A Review of Integrated Urban Planning Tools for Greenhouse Gas Mitigation

11 MAY 2020

Achieving the Sustainable Development Goals (SDGs) over the next 30 years will critically depend upon urban land use and infrastructure development actions taken across multiple sectors (buildings, energy, transportation, water-sanitation, and waste) in global cities. Integrated urban planning addresses a multiplicity of urban sustainability objectives (e.g., economy, environment, inclusivity, and resilience), including cross-sectoral and cross-scale linkages and connection of physical planning with social, cultural, behavior, and policy dimensions. Urban land use is foundational to integrated urban planning. Grounded in urban land use, four key levers have been identified that have significant potential to result in resource-efficient, inclusive, and low-carbon cities:

 

1. Compact urban development (CUD) and land use

2. Single-sector infrastructure and technology innovations

3. Cross-infrastructure interventions

4. Policy and behavior change

 

Together, these four levers shape how urban land use and infrastructure provisioning will impact the SDGs, in particular the goal of reducing greenhouse gas (GHG) emissions associated with cities—which is a key objective of the Global Platform for Sustainable Cities (GPSC).

 

Together, the four levers can have a multiplicative effect that maximizes GHG mitigation potential and thus helps achieve the targets of the Paris Agreement. For example, an inclusive compact urban form (Lever 1) can reduce travel demand, reduce material use (via high-rise construction versus single-story homes that are typical of urban sprawl), and lower the cost of physical infrastructure networks.

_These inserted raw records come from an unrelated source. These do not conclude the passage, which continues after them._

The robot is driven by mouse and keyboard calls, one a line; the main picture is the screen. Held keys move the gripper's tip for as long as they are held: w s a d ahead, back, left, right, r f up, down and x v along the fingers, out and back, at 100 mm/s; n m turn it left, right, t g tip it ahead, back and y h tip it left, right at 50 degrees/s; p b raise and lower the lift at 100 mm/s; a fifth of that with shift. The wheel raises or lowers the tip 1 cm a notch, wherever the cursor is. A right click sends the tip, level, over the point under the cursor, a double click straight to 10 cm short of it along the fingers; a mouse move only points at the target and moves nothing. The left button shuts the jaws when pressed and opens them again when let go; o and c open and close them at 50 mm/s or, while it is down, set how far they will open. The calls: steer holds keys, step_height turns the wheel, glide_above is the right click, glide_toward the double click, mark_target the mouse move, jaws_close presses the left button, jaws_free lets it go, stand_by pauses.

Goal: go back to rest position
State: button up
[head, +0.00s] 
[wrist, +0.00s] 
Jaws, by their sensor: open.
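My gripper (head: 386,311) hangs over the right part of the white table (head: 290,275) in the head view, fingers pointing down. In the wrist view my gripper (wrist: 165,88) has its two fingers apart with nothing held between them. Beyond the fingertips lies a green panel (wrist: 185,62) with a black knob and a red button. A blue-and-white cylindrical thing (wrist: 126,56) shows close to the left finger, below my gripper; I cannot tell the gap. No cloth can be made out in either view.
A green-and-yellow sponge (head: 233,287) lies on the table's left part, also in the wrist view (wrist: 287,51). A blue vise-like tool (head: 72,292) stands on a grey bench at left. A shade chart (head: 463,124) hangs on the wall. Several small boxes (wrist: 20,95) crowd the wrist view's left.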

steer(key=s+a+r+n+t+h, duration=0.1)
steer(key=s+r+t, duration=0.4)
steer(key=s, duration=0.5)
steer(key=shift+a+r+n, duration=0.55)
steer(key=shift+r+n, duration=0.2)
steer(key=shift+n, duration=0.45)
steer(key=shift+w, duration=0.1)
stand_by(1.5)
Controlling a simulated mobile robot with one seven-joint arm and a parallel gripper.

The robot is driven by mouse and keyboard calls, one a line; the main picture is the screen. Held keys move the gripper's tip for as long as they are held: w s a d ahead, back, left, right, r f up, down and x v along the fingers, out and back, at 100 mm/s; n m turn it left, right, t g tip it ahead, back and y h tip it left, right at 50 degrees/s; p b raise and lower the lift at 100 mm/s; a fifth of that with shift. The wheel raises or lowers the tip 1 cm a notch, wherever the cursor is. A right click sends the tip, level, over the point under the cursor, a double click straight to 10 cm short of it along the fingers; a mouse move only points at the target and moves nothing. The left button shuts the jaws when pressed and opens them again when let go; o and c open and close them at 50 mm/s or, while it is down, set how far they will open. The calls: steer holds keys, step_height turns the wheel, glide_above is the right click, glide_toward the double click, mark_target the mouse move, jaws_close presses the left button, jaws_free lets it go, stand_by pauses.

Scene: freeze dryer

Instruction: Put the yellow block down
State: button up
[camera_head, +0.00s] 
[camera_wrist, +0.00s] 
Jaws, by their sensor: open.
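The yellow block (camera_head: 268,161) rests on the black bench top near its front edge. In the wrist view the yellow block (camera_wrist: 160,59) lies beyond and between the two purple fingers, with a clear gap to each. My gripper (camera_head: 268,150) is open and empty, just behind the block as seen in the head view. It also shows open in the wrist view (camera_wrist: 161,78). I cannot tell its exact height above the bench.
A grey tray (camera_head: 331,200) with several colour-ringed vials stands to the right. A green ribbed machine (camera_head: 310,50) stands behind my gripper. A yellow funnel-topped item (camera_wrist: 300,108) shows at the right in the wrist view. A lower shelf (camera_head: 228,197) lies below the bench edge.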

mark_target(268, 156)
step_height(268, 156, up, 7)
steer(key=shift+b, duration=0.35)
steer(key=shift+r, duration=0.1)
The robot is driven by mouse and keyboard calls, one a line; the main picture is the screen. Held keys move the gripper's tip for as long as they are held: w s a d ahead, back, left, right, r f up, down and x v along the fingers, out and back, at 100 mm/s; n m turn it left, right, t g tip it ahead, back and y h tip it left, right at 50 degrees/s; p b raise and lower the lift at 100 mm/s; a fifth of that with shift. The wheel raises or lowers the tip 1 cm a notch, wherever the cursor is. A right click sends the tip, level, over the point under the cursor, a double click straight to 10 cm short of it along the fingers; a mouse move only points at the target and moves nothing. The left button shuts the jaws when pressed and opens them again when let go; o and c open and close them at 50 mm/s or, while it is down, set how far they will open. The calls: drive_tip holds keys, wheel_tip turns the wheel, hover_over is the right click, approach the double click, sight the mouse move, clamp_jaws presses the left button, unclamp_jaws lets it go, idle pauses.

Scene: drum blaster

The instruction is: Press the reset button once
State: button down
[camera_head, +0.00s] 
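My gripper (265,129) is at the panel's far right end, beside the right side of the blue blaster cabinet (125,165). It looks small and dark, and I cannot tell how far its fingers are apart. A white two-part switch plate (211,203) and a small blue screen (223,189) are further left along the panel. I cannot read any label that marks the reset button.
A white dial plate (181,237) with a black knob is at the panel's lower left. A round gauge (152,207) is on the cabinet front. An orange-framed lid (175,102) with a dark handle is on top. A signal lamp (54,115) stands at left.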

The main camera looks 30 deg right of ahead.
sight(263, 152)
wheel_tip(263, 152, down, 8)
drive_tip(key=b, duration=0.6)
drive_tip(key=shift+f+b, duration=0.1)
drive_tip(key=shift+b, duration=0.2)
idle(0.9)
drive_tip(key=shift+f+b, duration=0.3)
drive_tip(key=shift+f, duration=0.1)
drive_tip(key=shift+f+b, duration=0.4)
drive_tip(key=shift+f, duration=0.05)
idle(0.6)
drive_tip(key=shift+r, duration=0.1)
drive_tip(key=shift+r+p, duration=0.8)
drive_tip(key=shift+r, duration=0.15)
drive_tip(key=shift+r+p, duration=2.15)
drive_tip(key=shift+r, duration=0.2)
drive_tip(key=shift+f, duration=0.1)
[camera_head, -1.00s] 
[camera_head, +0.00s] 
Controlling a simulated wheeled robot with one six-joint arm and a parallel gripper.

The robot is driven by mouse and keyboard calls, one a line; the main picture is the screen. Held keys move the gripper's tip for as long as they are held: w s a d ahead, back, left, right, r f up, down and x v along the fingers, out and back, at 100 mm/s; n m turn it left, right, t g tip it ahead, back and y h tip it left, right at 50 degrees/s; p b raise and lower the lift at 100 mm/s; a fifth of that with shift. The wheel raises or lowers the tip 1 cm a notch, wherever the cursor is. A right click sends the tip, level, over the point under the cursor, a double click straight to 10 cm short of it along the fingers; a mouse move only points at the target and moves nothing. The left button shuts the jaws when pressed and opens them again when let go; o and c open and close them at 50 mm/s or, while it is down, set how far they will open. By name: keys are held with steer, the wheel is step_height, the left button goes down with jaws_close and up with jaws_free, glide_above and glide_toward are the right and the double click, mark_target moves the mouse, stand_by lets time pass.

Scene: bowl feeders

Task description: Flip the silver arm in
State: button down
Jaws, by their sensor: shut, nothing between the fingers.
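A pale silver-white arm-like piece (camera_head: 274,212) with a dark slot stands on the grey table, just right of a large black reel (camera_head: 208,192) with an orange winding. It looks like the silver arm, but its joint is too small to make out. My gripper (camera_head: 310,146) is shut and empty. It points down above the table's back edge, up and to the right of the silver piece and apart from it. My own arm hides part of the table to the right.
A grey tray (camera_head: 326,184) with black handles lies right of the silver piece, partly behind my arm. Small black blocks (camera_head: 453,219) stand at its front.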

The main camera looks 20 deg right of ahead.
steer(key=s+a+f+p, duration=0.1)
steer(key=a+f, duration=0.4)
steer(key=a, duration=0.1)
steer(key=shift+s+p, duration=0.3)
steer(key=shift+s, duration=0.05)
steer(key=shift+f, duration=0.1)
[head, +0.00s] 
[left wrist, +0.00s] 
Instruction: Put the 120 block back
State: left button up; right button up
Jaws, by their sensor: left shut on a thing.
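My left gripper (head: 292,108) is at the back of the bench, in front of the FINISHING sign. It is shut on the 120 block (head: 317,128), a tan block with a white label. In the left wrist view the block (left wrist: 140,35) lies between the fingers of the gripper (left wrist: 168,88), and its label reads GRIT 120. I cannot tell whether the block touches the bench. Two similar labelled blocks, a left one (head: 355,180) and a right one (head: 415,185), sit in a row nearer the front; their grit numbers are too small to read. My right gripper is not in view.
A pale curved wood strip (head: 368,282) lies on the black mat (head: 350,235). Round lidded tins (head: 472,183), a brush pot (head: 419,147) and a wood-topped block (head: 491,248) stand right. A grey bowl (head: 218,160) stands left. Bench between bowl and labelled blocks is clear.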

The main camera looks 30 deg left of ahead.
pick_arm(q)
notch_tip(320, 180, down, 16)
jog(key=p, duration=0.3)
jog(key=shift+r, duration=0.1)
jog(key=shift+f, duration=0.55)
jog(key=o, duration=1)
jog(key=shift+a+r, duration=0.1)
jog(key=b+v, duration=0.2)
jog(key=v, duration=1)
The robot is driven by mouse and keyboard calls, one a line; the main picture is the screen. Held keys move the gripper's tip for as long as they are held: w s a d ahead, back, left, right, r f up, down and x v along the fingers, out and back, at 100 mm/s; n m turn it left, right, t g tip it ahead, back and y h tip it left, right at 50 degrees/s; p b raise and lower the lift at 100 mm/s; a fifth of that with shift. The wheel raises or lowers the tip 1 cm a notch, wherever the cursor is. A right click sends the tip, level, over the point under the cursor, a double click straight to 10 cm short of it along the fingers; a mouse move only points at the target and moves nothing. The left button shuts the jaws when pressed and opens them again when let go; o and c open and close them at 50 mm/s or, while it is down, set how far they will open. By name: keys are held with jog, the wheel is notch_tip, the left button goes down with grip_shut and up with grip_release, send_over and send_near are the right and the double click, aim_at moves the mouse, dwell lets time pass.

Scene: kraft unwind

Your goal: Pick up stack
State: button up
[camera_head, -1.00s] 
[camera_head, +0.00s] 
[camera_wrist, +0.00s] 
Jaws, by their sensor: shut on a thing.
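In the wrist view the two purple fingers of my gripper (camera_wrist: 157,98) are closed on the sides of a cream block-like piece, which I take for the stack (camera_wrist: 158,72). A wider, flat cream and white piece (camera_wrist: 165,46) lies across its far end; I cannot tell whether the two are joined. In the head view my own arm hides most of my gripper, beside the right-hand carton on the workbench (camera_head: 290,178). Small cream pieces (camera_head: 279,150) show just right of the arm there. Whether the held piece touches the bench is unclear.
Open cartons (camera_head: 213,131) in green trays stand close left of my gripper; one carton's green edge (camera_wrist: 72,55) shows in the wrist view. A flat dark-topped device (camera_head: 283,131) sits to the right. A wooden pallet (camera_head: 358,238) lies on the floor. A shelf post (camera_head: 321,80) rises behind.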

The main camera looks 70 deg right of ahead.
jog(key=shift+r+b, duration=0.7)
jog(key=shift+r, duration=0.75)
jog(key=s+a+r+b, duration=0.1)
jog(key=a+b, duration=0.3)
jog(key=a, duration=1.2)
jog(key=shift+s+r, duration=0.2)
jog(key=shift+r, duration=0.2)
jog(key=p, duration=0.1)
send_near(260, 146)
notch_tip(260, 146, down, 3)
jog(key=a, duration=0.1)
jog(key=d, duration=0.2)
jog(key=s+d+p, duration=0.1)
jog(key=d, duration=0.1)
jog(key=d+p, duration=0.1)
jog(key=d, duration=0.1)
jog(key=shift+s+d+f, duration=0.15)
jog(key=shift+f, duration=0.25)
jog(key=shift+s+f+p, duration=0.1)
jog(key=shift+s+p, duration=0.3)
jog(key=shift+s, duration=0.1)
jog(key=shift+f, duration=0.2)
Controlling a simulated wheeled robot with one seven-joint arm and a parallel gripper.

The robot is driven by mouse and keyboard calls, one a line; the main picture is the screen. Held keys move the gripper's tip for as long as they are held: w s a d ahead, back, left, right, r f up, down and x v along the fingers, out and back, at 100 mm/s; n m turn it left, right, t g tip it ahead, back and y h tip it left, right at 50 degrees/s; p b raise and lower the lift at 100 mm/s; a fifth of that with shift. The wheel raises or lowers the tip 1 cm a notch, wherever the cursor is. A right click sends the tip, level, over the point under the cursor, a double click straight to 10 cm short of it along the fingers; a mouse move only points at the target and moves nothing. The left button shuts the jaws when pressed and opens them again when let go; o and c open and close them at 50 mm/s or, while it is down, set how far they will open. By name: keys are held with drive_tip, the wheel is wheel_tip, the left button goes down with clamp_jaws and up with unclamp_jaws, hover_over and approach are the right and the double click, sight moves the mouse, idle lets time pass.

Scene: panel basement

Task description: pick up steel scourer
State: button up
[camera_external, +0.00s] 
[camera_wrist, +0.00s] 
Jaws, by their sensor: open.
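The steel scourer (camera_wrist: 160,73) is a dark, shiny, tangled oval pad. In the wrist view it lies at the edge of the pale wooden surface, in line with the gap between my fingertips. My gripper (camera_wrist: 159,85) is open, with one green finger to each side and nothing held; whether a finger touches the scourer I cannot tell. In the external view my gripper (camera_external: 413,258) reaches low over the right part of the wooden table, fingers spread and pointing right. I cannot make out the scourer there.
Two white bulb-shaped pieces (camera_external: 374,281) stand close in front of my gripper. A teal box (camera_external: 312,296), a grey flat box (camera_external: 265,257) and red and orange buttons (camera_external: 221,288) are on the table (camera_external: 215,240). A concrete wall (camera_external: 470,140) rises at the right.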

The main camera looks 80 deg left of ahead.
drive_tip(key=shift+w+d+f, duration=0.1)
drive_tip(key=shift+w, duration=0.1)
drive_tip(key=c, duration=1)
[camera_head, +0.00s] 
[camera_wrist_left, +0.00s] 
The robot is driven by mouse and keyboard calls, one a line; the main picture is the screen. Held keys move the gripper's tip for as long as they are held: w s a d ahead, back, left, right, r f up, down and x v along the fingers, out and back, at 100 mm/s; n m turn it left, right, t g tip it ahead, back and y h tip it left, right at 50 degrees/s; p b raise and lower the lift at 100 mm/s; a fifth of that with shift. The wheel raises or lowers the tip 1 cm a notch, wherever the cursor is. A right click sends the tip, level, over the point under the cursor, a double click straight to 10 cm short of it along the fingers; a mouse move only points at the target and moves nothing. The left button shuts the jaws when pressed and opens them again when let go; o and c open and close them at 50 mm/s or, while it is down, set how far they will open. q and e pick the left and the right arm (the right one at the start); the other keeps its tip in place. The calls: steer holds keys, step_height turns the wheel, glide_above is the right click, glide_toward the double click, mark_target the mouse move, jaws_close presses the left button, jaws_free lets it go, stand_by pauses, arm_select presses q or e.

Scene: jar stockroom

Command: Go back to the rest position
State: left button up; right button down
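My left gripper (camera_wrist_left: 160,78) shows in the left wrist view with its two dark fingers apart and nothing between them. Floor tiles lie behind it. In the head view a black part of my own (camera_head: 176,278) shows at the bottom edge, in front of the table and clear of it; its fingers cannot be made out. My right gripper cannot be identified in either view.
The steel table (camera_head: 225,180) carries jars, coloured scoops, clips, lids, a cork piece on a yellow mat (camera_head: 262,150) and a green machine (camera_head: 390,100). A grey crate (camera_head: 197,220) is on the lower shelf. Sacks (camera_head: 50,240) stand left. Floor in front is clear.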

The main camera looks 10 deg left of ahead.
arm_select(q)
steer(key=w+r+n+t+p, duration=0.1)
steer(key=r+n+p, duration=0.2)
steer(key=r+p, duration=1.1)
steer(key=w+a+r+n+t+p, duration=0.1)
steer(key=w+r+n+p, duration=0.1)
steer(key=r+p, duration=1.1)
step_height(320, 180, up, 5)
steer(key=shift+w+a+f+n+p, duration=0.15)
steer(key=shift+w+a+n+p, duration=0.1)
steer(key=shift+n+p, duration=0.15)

Building upon this compact urban form, additional efficiencies and low-carbon trajectories can be achieved both within individual sectors (Lever 2, e.g., by making each building more energy efficient or supplying it with renewable energy) and across sectors (Lever 3, e.g., by having a network of buildings dense enough to reuse waste heat through district energy systems). Human behavior is critical to ensure that resourceefficient technologies and urban form are deployed in a manner that reduces energy use overall (Lever 4). The objective of this report is to review the state of knowledge (science) and the state of practice (models actually used by cities for policy) for modeling the GHG mitigation benefits achievable through integrated urban planning across the four levers, with attention to the foundational Lever 1, CUD.